Behind oil, fashion is the single most destructive industry. That is a fact.

It pollutes; it exploits the world’s poorest people; it uses more than 20,000 litres of water to produce one simple jeans and t-shirt outfit.

Since being exposed as one of the many fast fashion labels that casually engages in little things called slave and child labour, European clothing brand H&M have made a lot of noise about sustainable and ethical fashion. Now, they’ve recruited activist musician MIA to help tout their wares during World Recycling Week.

For just over a decade, the label has been releasing it’s Conscious Action Sustainability Report, a review of its efforts to achieve fair wages within its factories along with sustainability efforts. They also introduced a new sub-label, H&M Conscious, in an effort to show the world that they mean serious business when it comes to sustainability. With a number of celebrities on board, people got excited about a new wave of ethical fashion, seemingly able to ignore the fact that H&M’s footprint remains immense as the company continues to grow, as well as the fact that H&M fully controls the report and isn’t endorsed by any official body.

As Athit Kong, Vice President of the Cambodian Garment Workers’ Union C.CAWDU argued, “H&M’s report does not accurately reflect the reality on the ground in Cambodia or Bangladesh and their PR rings hollow to workers who are struggling everyday to feed their families… A ‘sustainability’ model that is put forth and wholly controlled by H&M but is not founded in genuine respect for organized workers and trade unions on the ground is never going to result in real change for H&M production workers and only serves as a public relations façade to cover up systemic abuse.” Shannon Whitehead adds in Huffington Post that “The success of H&M is dependent on a strategy of planned obsolescence. Fast fashion can never truly be sustainable because the business model itself is inherently unsustainable… As long as the fast fashion business model remains the same, any attempt at a more sustainable future is simply a wash.”

Perhaps these are they reasons that the brand’s newest campaign featuring MIA is focused on recycling existing garments as opposed to creating entirely new ones.

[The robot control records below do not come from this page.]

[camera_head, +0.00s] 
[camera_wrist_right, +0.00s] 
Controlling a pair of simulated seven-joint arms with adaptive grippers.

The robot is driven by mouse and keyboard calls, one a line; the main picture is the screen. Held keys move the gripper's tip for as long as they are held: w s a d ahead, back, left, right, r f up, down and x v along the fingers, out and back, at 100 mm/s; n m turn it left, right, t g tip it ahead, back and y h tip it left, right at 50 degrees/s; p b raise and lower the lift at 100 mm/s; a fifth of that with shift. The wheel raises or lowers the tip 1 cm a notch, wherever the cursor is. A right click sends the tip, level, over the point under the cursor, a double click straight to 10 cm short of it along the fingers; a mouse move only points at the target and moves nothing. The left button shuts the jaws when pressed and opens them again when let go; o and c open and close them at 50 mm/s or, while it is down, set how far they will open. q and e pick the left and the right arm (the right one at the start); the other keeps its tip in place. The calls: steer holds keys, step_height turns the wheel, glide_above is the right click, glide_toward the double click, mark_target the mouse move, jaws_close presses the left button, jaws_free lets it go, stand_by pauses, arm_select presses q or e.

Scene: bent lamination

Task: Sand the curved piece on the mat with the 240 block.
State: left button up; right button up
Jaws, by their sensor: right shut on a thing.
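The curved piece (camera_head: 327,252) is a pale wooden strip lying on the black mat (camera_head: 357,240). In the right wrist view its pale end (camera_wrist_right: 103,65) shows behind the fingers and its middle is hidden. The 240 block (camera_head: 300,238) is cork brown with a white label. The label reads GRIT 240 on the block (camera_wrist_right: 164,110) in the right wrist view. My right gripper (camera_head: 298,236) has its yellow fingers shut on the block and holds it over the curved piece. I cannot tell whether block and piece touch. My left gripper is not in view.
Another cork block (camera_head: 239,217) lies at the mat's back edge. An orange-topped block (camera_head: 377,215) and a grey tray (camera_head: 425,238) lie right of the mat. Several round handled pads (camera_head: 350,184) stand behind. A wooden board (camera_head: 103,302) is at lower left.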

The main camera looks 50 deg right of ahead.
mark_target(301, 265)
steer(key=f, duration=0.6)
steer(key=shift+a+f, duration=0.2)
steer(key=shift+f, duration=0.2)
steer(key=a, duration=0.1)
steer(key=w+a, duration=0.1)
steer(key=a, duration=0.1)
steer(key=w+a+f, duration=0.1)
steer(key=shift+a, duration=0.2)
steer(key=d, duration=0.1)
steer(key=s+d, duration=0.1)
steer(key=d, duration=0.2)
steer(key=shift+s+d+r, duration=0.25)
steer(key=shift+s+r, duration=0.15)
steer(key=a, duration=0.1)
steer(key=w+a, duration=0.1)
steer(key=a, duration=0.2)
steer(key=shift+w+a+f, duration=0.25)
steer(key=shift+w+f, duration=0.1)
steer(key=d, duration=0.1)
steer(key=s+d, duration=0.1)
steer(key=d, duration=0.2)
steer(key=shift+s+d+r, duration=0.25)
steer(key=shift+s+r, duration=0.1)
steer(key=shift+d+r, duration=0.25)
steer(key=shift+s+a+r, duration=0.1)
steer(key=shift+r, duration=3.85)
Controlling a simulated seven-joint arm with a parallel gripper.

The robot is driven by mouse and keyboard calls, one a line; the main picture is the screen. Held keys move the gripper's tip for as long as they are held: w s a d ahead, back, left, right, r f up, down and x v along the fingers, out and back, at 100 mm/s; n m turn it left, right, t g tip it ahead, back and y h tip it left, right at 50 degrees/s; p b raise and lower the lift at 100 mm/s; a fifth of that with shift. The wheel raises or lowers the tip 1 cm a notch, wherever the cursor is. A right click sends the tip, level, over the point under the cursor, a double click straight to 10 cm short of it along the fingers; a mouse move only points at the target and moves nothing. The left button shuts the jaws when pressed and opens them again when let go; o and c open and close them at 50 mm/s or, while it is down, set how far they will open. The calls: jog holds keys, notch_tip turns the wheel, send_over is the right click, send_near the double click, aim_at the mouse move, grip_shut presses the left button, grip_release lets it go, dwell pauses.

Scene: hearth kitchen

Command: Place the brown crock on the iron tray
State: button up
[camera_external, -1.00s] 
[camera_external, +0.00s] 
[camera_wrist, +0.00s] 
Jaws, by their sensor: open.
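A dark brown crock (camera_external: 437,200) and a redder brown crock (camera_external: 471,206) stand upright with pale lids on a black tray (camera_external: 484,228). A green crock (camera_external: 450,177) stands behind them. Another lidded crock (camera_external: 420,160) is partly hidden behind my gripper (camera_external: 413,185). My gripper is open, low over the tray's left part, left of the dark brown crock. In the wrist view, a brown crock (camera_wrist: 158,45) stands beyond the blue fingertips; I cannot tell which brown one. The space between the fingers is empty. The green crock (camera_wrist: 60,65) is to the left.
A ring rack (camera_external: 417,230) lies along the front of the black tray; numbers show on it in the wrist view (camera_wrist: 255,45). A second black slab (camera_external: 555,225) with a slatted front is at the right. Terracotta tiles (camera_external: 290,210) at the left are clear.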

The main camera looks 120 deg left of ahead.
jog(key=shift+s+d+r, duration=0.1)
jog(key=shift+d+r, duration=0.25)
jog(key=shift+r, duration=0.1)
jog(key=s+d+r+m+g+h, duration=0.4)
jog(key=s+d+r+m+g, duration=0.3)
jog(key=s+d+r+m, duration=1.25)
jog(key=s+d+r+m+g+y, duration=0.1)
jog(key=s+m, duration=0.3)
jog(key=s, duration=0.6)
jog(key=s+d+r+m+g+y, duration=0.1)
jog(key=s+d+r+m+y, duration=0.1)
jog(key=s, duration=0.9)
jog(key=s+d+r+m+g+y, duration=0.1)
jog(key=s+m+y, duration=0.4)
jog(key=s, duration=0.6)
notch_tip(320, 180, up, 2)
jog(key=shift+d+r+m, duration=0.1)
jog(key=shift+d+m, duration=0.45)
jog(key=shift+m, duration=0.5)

Though they’ve been in the business of recycling unwanted clothes for around three years now (and with the amount of waste they create, it’s quite literally the least they can do), it appears that this is the first real effort the clothing giant has made to put its money where its mouth is and actually inform consumers of its recycling options.

The partnership between H&M and M.I.A seeks 1,000 tons of unwanted garments which will be up-cycled into new garments in an effort to raise awareness of World Recycle Week which takes place April 18th through 24th. M.I.A comes into play by releasing a new music video that will focus on the environment impact of the millions of unwanted garments that take years to breakdown in landfills. An alternative-dance/electro/hip-hop answer to the pollutionsweatshop and packing factory themed videos from bands like Rise Against. 

There’s no word on whether the song will feature on M.I.A’s upcoming album Matahdatah, but the video will premier on the H&M website on April 11th and is set to feature a handful of other performers. H&M have also enlisted the assistance of popular vloggers and bloggers – many of whom found fame through the bizarrely enthralling genre of haul videos – to film “rehaul videos” in which they show the garments that they will be dropping off to H&M to be recycled.